Adding to the misery is the longest El Nino weather pattern for a century, which has been in place since last December. The accompanying drought has allowed salt water to intrude into the Mekong Delta, by as much as 50-70 kilometers from the river mouth, with 0.1-3.1 per cent salt, more than crops can stand, according to the National Center for Hydro-Meteorological Forecasting. Specialists have also said that the abnormal salt water intrusion in Vietnam, Thailand, Laos and Cambodia over the last two years is the result of hydroelectricity plants built in China, which have cut water flows downstream. It is also predicted that the salt ratio will increase and continue intruding until May or July.
For hundreds of years the Mekong Delta has been Vietnam’s rice basket, producing an average of 55 per cent of the rice yield each year, thanks to the rich alluvium soil provided by its rivers and its interlacing canals. Local farmers have never needed to build a complex irrigation system like those found elsewhere as the natural waterways in the area have served that purpose. So when salt intrusion becomes as deep as it is now it penetrates into all corners of the land before people can adequately respond.
Mr. Van Phuoc, who has farmed for decades in Soc Trang, can only hopelessly look out over his 8 ha of dried rice fields. “We’ve had 30-40 per cent less rainfall than last year, as the wet season began late and finished early, and all the waterways are dry and salt water is everywhere,” he lamented. “No rice can survive this.”
He did his best to save his rice crop, irrigating the land with the little fresh water left in his rain tank and putting down more fertilizer, but the salinity just went higher. He used water from the rivers but the rice withered even faster so he stopped. “I’ll have to give up on this harvest and I’ll lose about VND3 million ($150) for each hectare,” he said. “But I’d rather lose that than throw good money after bad.”
Cutting their losses isn’t an easy choice for everyone, though. Mr. Thanh Dung, another farmer in Bac Lieu, began cultivation early in the hopes of avoiding the drought but had not anticipated the degree of salt water intrusion. So when his ripening rice began to die he had to harvest earlier in the hope of getting something back. Of his nine hectares, however, one was lost and productivity in remainder was 40-50 per cent lower than the previous harvest and also of poor quality. “I’m in big trouble now,” he explained. “We invested VND50 million ($2,500) into this harvest. If we can’t sell the rice I have no idea how I can pay what I owe for fertilizer and pesticides. I’ve farmed this land my entire life and never had losses like this before.”

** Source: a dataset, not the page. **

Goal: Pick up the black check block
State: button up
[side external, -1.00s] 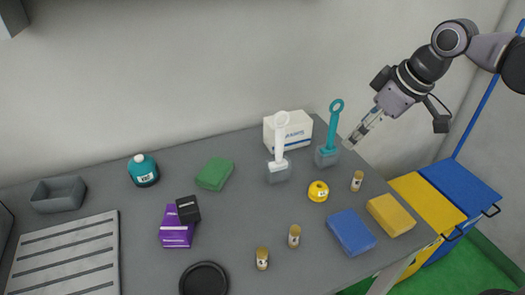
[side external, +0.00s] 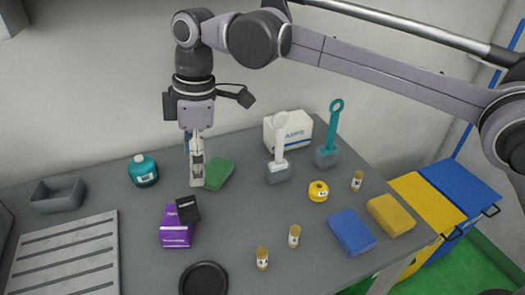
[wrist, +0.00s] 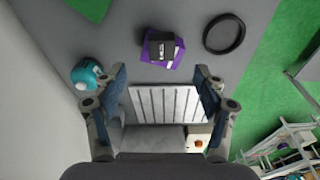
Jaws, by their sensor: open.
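The black check block (side external: 187,209) is a small dark cube with a pale marking. It rests on the purple box (side external: 176,232) on the grey table. In the wrist view the black check block (wrist: 163,49) shows on top of the purple box (wrist: 148,58), beyond the fingers near the top of the picture. My gripper (side external: 196,180) points down above the table, in front of the green block, higher than the black block and apart from it. In the wrist view my gripper (wrist: 164,88) has its fingers spread wide with nothing between them.
A teal bottle (side external: 143,170) and a green block (side external: 216,173) stand behind the purple box. A black round dish (side external: 203,279) lies in front. A slatted grey tray (side external: 68,255) is at left. Two handled tools, small jars and blue and yellow blocks stand at right.

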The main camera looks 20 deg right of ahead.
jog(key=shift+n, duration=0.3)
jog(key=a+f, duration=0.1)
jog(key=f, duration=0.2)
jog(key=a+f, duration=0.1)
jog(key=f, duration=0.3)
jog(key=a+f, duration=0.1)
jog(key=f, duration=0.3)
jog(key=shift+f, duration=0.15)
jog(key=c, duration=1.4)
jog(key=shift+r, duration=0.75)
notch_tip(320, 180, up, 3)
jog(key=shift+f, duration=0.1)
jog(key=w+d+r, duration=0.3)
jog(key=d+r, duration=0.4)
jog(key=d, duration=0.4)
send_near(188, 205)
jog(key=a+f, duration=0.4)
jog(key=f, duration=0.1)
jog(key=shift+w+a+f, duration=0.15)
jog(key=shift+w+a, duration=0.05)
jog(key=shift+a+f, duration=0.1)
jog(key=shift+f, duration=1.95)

Of the 1.5 million hectares of rice in the 2015-2016 winter-spring crop around the Mekong Delta, about 160,000 hectares (nearly 11 per cent) have been affected by salt water intrusion, according to MARD.
The low yield also leads to a shortage of cattle feed, and the region also heavily relies on livestock. The price of straw has increased so much that many people can no longer afford to raise cattle and have sold them at a cheap price and a younger age.
Unlike rice, the sugarcane crop has finished already. But it is drying out because people are having trouble getting to the fields. Passage by boat, the usual method, is impossible because of the dry waterways. Mr. Van Ho, the owner of a sugarcane field, is worried that his crop will burn under the scorching sun and lack of fresh water.
The high salinity also affects fruit and vegetables. The alluvial water from local rivers has always provided sustenance to fruit. When the salt intrusion first became a problem, local growers lacked the technology to measure the level of salt in the water and continued to use it, which not unexpectedly ruined their fruit. “The effect of deep salt water intrusion is very serious and may possibly take ten years to address,” said Mr. Ngoc Thien, the owner of a mango orchard in Vinh Long province. “Fruit trees suffer more. With rice, one dead season won’t affect the next. But once a fruit tree dies it takes years for a new one to produce fruit.”
Not only plants but also important many types of marine life can’t survive in salt water. A lot of fish, shrimp and oysters have died already, with their owner’s saying goodbye to thousands of dollars. “I lost tons of oysters from the salt water and hundreds of millions dong and the two years I spent raising them,” said Ms. Thi Truong from Thua Duc ward in Ben Tre.
The once prosperous land now resembles a dead zone. Perhaps it’s time people had a more serious look at what they have done to make Mother Nature so angry and fix it.